[Recorded robot episodes]
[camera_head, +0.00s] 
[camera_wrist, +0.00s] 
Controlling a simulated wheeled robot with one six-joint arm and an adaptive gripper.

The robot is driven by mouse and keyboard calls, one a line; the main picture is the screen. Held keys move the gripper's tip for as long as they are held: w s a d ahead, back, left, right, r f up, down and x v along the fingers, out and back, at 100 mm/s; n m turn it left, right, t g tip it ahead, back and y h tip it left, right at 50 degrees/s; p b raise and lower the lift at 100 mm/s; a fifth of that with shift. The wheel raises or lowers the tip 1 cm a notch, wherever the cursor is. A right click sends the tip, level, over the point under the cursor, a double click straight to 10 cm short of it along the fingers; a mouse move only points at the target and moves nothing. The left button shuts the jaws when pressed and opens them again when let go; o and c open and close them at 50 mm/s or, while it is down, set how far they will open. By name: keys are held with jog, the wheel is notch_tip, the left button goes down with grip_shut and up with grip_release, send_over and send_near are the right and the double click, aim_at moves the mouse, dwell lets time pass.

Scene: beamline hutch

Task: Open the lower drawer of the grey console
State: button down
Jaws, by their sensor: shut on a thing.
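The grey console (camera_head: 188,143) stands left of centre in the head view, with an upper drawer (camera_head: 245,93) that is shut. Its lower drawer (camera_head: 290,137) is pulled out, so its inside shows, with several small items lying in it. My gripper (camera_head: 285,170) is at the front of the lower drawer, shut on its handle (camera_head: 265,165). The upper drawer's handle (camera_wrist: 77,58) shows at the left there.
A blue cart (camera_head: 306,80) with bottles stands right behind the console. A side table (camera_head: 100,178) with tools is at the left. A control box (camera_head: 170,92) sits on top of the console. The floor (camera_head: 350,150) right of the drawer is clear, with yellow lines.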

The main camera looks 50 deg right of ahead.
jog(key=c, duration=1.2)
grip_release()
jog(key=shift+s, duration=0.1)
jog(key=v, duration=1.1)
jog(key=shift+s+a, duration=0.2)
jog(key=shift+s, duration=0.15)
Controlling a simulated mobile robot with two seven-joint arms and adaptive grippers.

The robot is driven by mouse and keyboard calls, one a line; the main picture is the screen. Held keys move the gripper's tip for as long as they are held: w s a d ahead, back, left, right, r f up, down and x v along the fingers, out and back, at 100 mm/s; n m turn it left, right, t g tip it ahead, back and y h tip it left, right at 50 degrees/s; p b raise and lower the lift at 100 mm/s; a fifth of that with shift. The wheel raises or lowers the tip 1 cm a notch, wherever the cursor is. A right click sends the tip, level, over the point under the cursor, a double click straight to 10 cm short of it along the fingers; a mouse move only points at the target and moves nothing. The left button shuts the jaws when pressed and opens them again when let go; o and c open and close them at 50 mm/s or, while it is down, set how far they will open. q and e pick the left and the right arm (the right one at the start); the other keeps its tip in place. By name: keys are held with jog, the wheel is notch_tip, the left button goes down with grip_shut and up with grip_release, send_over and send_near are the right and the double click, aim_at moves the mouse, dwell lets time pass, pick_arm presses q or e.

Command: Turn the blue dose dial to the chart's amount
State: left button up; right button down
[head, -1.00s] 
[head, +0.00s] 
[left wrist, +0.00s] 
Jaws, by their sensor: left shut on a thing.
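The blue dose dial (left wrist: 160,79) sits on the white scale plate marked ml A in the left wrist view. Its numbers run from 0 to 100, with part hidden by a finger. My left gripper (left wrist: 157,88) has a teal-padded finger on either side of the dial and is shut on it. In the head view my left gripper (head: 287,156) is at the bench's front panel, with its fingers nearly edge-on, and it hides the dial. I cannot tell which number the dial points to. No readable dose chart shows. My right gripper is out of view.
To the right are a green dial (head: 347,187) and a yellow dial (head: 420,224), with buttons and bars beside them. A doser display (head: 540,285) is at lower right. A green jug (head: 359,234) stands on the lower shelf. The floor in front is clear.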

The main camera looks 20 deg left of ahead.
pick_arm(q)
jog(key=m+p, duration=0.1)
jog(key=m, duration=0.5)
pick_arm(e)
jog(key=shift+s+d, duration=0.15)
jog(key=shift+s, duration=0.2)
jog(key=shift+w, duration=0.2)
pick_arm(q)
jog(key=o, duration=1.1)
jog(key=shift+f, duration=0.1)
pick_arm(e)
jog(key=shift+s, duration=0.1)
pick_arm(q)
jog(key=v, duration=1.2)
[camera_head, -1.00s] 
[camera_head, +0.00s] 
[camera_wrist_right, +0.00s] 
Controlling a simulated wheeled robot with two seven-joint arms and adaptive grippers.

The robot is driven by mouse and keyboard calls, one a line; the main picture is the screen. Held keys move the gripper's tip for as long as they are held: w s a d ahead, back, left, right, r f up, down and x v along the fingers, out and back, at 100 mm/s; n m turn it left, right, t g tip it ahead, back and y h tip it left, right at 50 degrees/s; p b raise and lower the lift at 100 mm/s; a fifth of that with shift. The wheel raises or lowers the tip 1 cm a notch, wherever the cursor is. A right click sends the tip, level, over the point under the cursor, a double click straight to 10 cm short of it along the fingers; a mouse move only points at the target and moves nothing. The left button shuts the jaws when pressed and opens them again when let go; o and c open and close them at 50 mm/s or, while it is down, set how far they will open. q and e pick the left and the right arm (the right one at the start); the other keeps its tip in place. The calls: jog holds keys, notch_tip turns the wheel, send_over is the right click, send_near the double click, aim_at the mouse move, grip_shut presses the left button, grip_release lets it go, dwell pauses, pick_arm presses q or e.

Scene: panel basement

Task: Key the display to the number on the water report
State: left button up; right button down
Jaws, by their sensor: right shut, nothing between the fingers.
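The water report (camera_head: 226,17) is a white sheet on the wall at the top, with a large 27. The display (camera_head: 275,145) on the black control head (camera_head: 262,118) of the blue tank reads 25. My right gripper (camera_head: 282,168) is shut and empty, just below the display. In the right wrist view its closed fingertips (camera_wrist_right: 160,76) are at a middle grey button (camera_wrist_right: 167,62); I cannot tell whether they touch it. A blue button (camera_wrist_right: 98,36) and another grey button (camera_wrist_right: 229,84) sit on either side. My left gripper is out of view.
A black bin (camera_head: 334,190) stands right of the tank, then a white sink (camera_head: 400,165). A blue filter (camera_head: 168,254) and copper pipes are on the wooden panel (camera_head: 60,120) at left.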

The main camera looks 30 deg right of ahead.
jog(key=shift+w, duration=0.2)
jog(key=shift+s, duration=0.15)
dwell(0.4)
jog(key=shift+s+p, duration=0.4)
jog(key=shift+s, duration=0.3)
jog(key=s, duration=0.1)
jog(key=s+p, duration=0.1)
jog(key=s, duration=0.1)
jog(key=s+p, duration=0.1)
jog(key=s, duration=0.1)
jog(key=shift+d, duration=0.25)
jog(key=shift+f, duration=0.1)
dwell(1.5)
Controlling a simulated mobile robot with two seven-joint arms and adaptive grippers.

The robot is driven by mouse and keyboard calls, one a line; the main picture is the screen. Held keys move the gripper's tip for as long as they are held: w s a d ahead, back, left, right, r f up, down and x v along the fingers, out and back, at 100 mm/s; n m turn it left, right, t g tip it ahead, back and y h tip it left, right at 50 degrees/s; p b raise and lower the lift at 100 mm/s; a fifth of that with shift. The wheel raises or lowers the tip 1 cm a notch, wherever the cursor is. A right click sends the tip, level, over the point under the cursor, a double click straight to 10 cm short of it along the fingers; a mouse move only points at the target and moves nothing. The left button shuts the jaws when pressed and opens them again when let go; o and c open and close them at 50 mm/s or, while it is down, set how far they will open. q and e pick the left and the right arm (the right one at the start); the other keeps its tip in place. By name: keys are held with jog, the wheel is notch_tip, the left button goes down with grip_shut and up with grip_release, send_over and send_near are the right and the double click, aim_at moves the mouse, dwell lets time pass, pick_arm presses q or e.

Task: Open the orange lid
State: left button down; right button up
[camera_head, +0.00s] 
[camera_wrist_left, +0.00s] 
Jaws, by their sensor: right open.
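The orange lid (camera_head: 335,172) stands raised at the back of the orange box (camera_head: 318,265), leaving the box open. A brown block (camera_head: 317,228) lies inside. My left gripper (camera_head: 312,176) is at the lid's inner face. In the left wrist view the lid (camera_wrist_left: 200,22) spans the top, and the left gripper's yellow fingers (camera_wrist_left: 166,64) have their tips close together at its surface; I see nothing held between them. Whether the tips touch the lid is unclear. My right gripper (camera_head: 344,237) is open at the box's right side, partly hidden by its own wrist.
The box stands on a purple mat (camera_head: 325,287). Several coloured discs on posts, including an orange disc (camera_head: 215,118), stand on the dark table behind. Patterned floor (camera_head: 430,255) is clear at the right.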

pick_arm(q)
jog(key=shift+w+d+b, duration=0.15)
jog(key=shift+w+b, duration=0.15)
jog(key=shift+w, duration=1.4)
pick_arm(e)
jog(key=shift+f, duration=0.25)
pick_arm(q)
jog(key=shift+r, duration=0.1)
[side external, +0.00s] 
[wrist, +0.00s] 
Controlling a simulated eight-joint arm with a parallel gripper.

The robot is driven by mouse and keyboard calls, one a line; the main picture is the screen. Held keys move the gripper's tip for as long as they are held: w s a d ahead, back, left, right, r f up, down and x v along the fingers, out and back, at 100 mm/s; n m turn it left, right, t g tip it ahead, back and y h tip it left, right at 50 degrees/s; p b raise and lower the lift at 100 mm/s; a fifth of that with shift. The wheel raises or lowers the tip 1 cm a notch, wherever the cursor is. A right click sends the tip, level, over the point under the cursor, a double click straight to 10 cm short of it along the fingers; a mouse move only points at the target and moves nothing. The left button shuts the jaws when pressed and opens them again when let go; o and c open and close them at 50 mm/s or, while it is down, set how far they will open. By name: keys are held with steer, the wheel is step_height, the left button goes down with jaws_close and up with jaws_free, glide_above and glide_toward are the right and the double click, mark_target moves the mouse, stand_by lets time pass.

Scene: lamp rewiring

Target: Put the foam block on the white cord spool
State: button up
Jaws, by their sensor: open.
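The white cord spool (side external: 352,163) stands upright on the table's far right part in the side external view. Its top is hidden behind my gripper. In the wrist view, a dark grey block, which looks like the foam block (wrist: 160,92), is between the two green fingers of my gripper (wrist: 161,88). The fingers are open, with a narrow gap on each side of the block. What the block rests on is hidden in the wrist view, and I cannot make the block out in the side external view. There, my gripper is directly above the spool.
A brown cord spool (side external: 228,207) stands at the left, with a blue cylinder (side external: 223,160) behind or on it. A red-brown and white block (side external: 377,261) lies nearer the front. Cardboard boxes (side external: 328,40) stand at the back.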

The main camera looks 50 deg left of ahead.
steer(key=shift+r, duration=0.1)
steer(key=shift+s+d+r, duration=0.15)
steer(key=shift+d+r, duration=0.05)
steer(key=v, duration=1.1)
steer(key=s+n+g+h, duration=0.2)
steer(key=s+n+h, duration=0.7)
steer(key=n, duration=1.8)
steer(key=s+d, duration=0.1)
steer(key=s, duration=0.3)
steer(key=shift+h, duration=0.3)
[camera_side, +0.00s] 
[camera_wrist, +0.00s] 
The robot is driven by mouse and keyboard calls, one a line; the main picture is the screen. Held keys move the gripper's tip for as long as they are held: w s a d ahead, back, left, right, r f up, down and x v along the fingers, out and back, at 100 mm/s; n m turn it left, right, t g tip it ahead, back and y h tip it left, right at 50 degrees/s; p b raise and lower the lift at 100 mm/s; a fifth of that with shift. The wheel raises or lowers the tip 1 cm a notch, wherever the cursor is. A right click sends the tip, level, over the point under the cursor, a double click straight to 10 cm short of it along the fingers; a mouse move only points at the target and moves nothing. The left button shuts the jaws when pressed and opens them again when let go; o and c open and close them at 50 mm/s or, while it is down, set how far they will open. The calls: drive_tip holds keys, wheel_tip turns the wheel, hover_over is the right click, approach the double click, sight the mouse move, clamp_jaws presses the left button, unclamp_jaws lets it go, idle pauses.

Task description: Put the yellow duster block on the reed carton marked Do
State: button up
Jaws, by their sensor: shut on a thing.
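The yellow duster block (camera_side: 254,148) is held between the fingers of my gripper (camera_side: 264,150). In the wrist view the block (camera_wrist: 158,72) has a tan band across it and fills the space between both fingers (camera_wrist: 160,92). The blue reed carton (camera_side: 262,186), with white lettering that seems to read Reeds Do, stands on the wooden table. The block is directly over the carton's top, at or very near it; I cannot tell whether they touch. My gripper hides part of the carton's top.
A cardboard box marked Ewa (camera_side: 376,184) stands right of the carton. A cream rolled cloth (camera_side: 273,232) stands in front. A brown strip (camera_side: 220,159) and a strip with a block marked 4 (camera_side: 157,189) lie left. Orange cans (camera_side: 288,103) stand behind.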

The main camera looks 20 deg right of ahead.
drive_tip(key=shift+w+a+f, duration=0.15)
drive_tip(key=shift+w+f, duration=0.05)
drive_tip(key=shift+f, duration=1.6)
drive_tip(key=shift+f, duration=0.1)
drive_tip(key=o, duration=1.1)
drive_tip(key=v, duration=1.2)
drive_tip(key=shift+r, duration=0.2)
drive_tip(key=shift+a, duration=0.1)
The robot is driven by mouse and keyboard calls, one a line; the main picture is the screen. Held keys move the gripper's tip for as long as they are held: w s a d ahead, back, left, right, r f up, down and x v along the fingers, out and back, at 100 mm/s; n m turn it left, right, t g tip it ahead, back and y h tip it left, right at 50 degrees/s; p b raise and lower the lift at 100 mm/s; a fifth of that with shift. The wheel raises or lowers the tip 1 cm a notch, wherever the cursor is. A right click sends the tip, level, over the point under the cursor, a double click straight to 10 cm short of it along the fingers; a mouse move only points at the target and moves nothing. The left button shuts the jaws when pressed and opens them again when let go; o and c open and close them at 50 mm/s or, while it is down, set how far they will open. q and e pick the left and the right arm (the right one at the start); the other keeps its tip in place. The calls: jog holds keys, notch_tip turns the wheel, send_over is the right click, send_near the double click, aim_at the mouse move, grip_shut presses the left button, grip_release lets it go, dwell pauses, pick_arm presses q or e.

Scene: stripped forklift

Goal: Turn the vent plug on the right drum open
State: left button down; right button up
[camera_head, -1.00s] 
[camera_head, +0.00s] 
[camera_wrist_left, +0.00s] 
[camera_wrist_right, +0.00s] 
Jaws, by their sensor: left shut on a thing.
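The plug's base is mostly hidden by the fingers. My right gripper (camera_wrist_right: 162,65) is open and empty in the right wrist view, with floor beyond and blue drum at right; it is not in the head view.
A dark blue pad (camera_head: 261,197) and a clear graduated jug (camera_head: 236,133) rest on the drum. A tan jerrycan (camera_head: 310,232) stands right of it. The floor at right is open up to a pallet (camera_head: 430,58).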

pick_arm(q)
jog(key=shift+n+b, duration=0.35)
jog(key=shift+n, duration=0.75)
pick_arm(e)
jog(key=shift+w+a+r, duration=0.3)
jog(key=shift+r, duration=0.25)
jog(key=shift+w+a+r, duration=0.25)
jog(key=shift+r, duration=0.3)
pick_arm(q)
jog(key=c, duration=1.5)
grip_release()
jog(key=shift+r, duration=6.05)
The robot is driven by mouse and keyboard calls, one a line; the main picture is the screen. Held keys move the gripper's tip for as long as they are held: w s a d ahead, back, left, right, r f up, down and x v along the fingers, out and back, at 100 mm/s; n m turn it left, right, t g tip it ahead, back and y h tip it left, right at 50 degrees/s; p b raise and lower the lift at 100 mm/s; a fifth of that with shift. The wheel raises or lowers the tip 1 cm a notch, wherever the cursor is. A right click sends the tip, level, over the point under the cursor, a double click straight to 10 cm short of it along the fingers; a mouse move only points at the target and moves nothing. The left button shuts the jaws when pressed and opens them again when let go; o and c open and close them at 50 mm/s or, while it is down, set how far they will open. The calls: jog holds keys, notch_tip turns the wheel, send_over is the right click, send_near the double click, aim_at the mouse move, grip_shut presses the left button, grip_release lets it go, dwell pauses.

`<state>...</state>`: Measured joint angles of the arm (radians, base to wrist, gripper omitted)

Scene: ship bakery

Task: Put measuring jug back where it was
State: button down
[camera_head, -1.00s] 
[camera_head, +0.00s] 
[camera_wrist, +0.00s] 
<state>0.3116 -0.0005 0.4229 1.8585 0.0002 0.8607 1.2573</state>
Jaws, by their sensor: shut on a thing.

Goal => Of the lines above, how many hold the word "wheeled"? Say the number alone.

The output => 2